Anche se non inabbordabile, l’impegno che si richiede all’Europa richiede comunque una forte mobilitazione dell’opinione pubblica. Essa è possibile solo intorno a una visione condivisa della minaccia russa. Di fronte al conflitto in Ucraina, assistiamo infatti a due visioni contrapposte anche da parte di coloro che non esitano ad attribuire a Putin la responsabilità della guerra. Per alcuni, si tratta essenzialmente di un conflitto che riguarda l’Ucraina; Trump condivide questa visione, ma non è il solo. Lui va anche più lontano condividendo molte delle tesi di Mosca. Ci sono invece coloro che ritengono che la guerra attuale sia solo una componente di un insanabile conflitto fra la Russia di Putin e l’Europa; un conflitto che avrà termine solo quando la Russia avrà superato la visione imperiale che ha del mondo e di sé stessa. Solo questa seconda analisi è capace di mobilitare l’opinione.

Un’Europa divisa

Questo dilemma, che chiaramente ci divide da Trump, esiste anche in Europa. Gli scandinavi, i baltici e la Polonia lo hanno chiaramente superato. Probabilmente ciò è vero anche per la Gran Bretagna. Nei grandi paesi, Francia, Germania e Italia, gli equivoci sono invece numerosi a destra come a sinistra dello schieramento politico. Macron lo ha chiarito, ma deve ancora convincere il paese. Colpisce che molti di coloro che criticano acerbamente la “pace di Trump” sono gli stessi che tre anni fa esprimevano opposizione a una “guerra per procura” in cui ci trascinava l’America di Biden e chiedevano iniziative europee in vista di una pace non dissimile da quella che oggi Trump preconizza. Colpisce anche il coro di chi ci spiega che “dunque de Gaulle aveva ragione”. Dimenticando forse che l’Europa dall’Atlantico agli Urali di De Gaulle non era molto diversa da quella di Trump: distante dall’America, basata su nazioni indipendenti, amica della Russia e soprattutto indifferente alla sorte degli altri paesi dell’est europeo. La chiarezza sulla visione è quindi una premessa indispensabile per la credibilità della strategia europea.

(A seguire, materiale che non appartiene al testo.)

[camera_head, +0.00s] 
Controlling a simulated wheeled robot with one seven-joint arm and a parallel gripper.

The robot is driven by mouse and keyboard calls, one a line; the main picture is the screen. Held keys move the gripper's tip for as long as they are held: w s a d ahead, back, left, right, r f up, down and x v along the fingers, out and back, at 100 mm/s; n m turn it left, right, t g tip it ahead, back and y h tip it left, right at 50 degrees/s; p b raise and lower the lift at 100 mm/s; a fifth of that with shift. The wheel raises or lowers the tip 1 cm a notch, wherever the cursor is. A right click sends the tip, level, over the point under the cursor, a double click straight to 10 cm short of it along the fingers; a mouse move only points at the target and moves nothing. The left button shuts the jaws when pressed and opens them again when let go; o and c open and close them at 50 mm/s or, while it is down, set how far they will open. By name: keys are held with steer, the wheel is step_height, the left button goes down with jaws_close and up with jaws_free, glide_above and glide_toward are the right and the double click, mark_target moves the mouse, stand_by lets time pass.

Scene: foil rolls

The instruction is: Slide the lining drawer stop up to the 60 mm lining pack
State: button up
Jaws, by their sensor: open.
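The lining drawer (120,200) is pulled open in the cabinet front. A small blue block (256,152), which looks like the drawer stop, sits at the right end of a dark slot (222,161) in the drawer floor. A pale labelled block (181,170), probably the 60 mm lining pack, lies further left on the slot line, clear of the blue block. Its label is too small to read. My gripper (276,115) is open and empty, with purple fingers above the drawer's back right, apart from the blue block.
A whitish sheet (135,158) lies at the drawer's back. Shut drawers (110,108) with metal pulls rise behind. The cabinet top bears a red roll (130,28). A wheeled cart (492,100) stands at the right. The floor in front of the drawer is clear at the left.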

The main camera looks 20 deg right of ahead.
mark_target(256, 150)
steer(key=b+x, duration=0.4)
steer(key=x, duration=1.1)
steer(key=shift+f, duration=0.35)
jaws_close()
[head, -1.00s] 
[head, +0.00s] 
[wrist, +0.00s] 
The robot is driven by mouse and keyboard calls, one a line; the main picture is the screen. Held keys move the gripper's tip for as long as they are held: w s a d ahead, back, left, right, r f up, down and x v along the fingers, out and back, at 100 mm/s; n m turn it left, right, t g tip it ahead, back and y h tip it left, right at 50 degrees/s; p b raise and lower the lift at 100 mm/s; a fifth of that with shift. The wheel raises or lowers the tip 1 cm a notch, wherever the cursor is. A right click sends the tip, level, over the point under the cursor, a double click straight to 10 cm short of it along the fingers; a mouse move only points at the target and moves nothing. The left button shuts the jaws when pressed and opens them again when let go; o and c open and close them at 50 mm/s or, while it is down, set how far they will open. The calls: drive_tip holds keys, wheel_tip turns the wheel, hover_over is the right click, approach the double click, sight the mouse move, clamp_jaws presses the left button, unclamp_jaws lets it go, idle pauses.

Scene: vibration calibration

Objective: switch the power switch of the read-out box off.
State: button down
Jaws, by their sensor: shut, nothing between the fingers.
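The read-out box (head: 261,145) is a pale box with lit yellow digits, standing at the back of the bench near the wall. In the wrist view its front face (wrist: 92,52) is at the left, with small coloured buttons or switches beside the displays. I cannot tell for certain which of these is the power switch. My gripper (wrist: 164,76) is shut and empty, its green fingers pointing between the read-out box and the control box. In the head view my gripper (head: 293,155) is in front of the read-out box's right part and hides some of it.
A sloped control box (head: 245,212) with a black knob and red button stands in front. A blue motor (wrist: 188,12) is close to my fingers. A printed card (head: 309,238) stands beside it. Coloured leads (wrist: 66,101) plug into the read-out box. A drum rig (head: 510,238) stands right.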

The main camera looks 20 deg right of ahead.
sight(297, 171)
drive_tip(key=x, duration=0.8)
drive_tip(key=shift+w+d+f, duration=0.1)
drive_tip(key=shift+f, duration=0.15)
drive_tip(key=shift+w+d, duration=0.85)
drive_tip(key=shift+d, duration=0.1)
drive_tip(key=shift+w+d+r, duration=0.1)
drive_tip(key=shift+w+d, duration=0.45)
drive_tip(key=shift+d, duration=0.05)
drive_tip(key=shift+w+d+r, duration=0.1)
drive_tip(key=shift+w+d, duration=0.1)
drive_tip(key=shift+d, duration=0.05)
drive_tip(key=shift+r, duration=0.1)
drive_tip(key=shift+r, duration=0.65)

Resta l’ultima domanda: cos’è l’Europa? È chiaro che non saranno i 27. L’unica soluzione è una coalizione di volonterosi che parte dall’arco che va dalla Scandinavia alla Polonia e comprende Germania, Francia e Regno Unito; tre paesi senza i quali non ci sarebbe massa critica. Il tutto con il benevolo sostegno esterno delle istituzioni dell’UE. Sostegno importante a causa dell’inevitabile collegamento con il contenzioso economico che esse saranno chiamate a gestire. La svolta avverrà solo quando un simile gruppo di paesi metterà gli altri di fronte al fatto compiuto di una posizione definita. Posizione che dovrà affrontare in modo credibile il breve termine urgente, cioè il sostegno all’Ucraina, e il medio termine cioè la costruzione di una “autonomia strategica” europea. A quel punto gli altri membri dell’Ue dovranno decidere. La scelta di Giorgia Meloni sarà particolarmente difficile perché metterà in gioco l’equilibrio della sua coalizione di governo. L’operazione non è impossibile, ma è soprattutto tanto più urgente che c’è il pericolo che Trump interrompa da subito il sostegno militare all’Ucraina. Fallire vorrebbe dire che Zelensky e l’Ucraina resterebbero soli malgrado tutte le dimostrazioni verbali di affetto. Una sconfitta morale da cui l’Europa potrebbe difficilmente risollevarsi.